▸ **Prompt**
Only lines holding the word "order" should be copied from the material.

▸ **Material supplied**
········
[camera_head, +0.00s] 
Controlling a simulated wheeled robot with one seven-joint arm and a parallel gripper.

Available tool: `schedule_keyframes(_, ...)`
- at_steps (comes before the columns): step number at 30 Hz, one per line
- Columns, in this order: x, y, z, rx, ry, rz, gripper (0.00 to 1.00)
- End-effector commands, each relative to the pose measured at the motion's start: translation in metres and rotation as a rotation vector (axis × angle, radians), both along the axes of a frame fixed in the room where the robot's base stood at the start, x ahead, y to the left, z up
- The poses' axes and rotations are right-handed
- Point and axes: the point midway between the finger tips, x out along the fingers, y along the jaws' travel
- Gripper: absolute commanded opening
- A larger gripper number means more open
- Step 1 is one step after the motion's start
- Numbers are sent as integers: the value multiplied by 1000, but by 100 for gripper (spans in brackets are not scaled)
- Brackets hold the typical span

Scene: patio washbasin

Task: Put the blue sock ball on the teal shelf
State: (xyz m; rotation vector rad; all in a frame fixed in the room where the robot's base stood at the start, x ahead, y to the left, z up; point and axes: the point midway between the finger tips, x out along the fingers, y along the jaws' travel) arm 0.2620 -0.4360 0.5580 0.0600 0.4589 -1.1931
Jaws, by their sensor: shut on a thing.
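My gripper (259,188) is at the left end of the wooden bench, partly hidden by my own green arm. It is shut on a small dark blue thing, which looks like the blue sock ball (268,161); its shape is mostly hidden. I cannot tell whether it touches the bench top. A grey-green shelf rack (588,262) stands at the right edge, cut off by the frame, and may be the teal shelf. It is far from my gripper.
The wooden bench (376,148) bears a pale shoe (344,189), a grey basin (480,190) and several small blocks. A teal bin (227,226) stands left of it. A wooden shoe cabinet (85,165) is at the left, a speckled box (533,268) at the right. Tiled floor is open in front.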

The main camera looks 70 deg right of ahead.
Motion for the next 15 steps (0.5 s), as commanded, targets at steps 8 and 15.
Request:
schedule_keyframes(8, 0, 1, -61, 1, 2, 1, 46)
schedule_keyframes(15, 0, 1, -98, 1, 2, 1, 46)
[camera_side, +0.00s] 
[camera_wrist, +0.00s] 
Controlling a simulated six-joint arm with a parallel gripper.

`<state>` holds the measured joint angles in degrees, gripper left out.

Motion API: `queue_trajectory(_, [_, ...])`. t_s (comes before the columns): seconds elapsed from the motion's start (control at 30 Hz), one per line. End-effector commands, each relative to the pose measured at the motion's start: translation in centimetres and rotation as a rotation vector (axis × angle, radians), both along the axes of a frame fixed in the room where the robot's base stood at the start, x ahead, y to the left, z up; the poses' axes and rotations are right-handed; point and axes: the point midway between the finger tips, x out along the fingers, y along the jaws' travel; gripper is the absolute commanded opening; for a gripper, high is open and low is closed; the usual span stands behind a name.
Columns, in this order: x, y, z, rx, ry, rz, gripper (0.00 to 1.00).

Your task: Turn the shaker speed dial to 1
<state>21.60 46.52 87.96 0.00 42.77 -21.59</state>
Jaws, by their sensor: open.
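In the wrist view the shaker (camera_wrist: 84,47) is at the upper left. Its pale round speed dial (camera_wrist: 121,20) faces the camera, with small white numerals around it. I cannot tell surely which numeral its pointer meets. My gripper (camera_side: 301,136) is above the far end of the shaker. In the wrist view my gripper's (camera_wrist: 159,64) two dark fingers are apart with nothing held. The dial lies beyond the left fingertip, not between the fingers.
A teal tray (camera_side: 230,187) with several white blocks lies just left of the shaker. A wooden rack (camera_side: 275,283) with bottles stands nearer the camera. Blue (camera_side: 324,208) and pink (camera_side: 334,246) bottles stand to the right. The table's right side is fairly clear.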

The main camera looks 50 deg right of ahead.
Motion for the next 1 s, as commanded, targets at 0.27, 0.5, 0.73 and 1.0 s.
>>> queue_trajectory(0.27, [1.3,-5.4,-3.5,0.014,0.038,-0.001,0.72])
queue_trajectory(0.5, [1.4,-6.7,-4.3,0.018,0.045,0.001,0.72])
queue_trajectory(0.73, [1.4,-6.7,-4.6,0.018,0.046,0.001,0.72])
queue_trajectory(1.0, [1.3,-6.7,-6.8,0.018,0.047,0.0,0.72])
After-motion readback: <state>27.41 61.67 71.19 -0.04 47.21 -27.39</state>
········
▸ **Answer in full**
- Columns, in this order: x, y, z, rx, ry, rz, gripper (0.00 to 1.00)
Columns, in this order: x, y, z, rx, ry, rz, gripper (0.00 to 1.00).

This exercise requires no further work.